The Helicon

The Helicon

The Helicon is our intimate 190-seater performance space, designed with a nod to the Greek theatre which Seamus Heaney so loved, and where you can enjoy theatre, music, song, poetry, readings and talks inspired by his life and literature on the traverse stage.

Helicon, a mountain in Greece, is a sacred site in Greek mythology, said to have been favoured by the nine Muses – or inspirational goddesses of the arts – who shared their divine gifts with mortals. It is the location of the Hippocrene spring which, in legend, is a source of poetic inspiration.

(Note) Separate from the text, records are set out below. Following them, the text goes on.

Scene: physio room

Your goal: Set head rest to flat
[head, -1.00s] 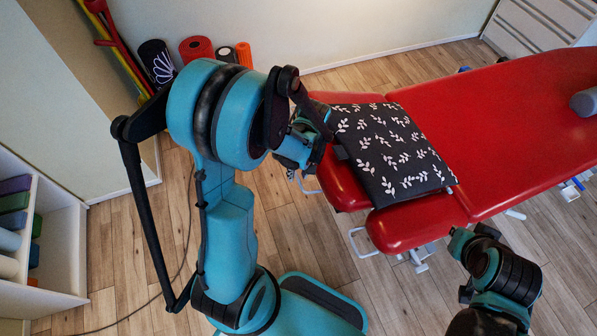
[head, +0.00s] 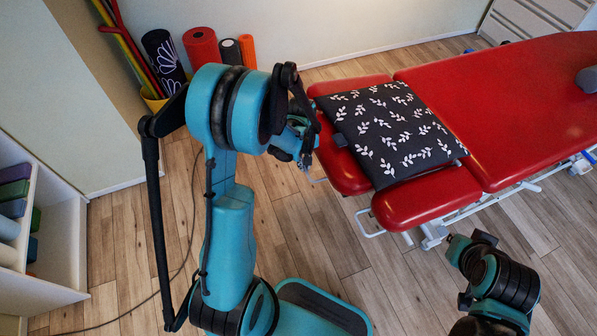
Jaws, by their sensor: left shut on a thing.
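The red head rest (head: 432,199) is the left end section of the red treatment table (head: 510,95). A dark cushion with white leaves (head: 392,133) lies on it. The head rest looks nearly in line with the table top, but I cannot tell its exact angle from above. My left gripper (head: 308,148) is at the head rest's left end, shut; its hold seems to be on that end, but the contact is hidden behind my wrist. My right arm (head: 500,280) is at the lower right, apart from the table; its gripper's fingers cannot be made out.
Exercise rolls, one dark (head: 163,62), one red (head: 201,47), stand by the back wall. A white shelf (head: 68,245) is at the left. A metal loop (head: 368,222) sticks out below the head rest. Wooden floor (head: 330,235) is clear in front.

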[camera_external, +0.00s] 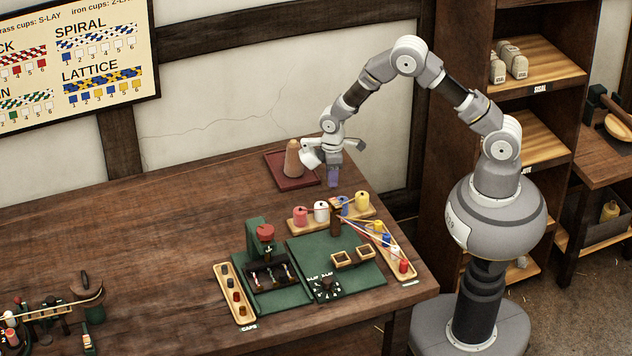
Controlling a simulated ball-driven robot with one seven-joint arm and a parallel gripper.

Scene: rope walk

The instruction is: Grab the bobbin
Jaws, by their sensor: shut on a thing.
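My gripper (333,165) is above the back right part of the workbench, just right of the dark red mat. It is shut on a small violet piece that looks like a bobbin (333,179), which it holds above the wooden rack. The jaws are small in this view and their contact is hard to see. On the rack below stand a red bobbin (300,216), a white bobbin (321,211), a blue bobbin (344,206) and a yellow bobbin (362,201).
A brown cone (292,160) stands on the red mat (283,182). A second rack (412,277) of bobbins, a green board (364,278) and a green press (256,238) with a red knob are in front. The bench's middle left (130,240) is clear.

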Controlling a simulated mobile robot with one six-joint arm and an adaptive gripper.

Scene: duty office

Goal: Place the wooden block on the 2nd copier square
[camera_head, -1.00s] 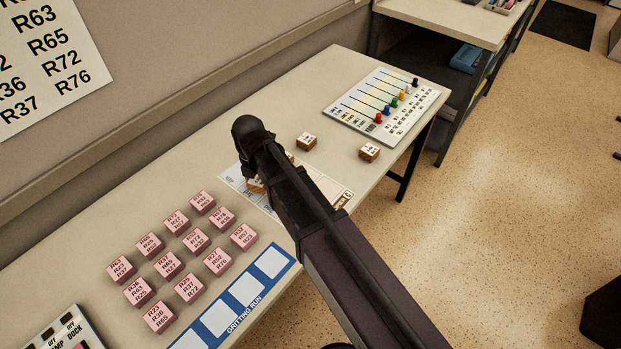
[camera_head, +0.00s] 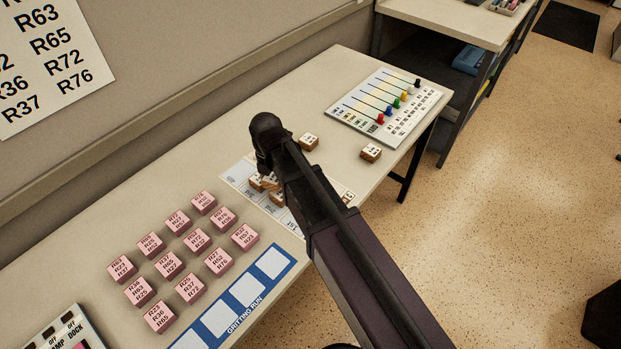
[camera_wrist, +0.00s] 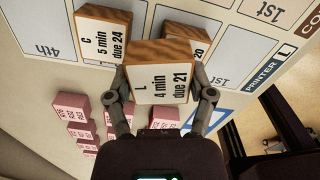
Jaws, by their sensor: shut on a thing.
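In the wrist view my gripper (camera_wrist: 163,84) is shut on a wooden block (camera_wrist: 160,72) with a white top reading "L, 4 min, due 21". The block hangs over the white board (camera_wrist: 140,20) with printed squares. A second wooden block (camera_wrist: 103,34), "C, 5 min, due 24", stands on the board to its left. A third block (camera_wrist: 202,47), partly hidden behind the held one, shows "20". A "1st" square (camera_wrist: 262,12) lies at upper right by a cut-off label starting "CO". In the head view my arm partly covers the board (camera_head: 235,175).
Two loose wooden blocks (camera_head: 309,142) (camera_head: 371,152) lie on the desk beyond the board. Several pink blocks (camera_head: 197,240) and a blue "GRITTING RUN" strip (camera_head: 283,249) lie nearer. A panel with coloured sliders (camera_head: 385,105) is at the far end.

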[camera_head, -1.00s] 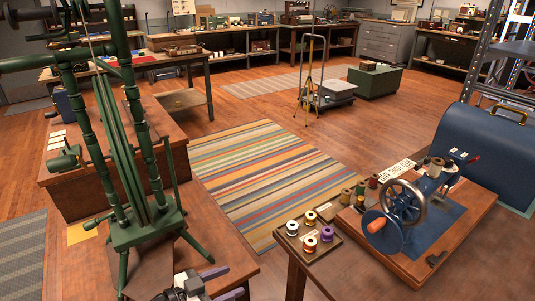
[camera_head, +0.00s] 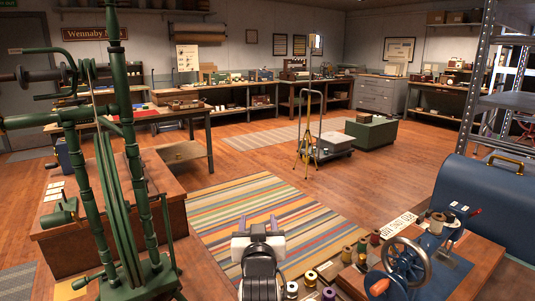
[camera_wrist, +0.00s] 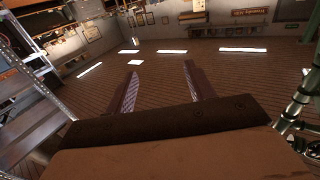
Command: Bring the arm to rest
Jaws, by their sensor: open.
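My gripper (camera_head: 258,224) is in the lower middle of the head view, raised with its two fingers pointing up and away. It is in front of the striped rug, between the green spinning-type machine and the sewing machine. In the wrist view its fingers (camera_wrist: 161,86) stand well apart with nothing between them. The gripper is open and empty. The rest of my arm is mostly cut off by the lower edge of the head view.
The green machine (camera_head: 130,215) stands close on the left. A sewing machine (camera_head: 408,262), thread spools (camera_head: 346,255) and a blue case (camera_head: 497,205) are close on the right. Beyond are the striped rug (camera_head: 290,215) and a trolley (camera_head: 322,143) on open floor.

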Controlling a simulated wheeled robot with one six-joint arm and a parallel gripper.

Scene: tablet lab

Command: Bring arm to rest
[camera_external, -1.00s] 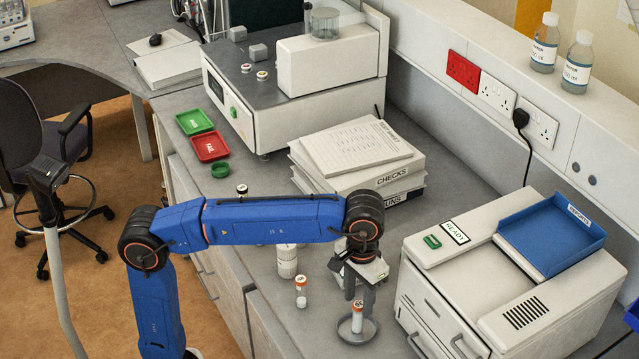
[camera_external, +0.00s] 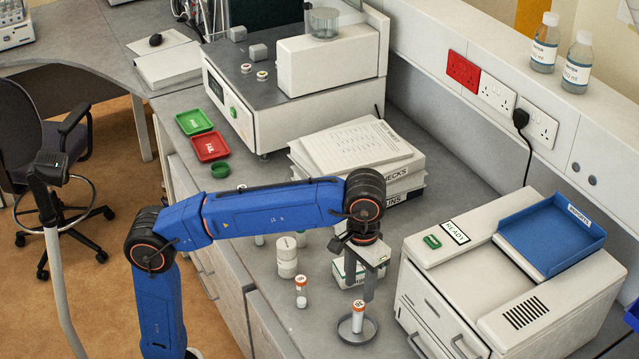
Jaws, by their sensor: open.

In the poem ‘Personal Helicon’ from Death of a Naturalist, Seamus Heaney talks about his childhood fascination with wells and old pumps, and how, like so many of his childhood experiences and memories, they were a source for his poetic inspiration: becoming his ‘Personal Helicon’.

Personal Helicon
for Michael Longley

As a child, they could not keep me from wells
And old pumps with buckets and windlasses.
I loved the dark drop, the trapped sky, the smells
Of waterweed, fungus and dank moss.

One, in a brickyard, with a rotted board top.
I savoured the rich crash when a bucket
Plummeted down at the end of a rope.
So deep you saw no reflection in it.

A shallow one under a dry stone ditch
Fructified like any aquarium.
When you dragged out long roots from the soft mulch
A white face hovered over the bottom.

Others had echoes, gave back your own call
With a clean new music in it. And one
Was scaresome, for there, out of ferns and tall
Foxgloves, a rat slapped across my reflection.

Now, to pry into roots, to finger slime,
To stare, big-eyed Narcissus, into some spring
Is beneath all adult dignity. I rhyme
To see myself, to set the darkness echoing.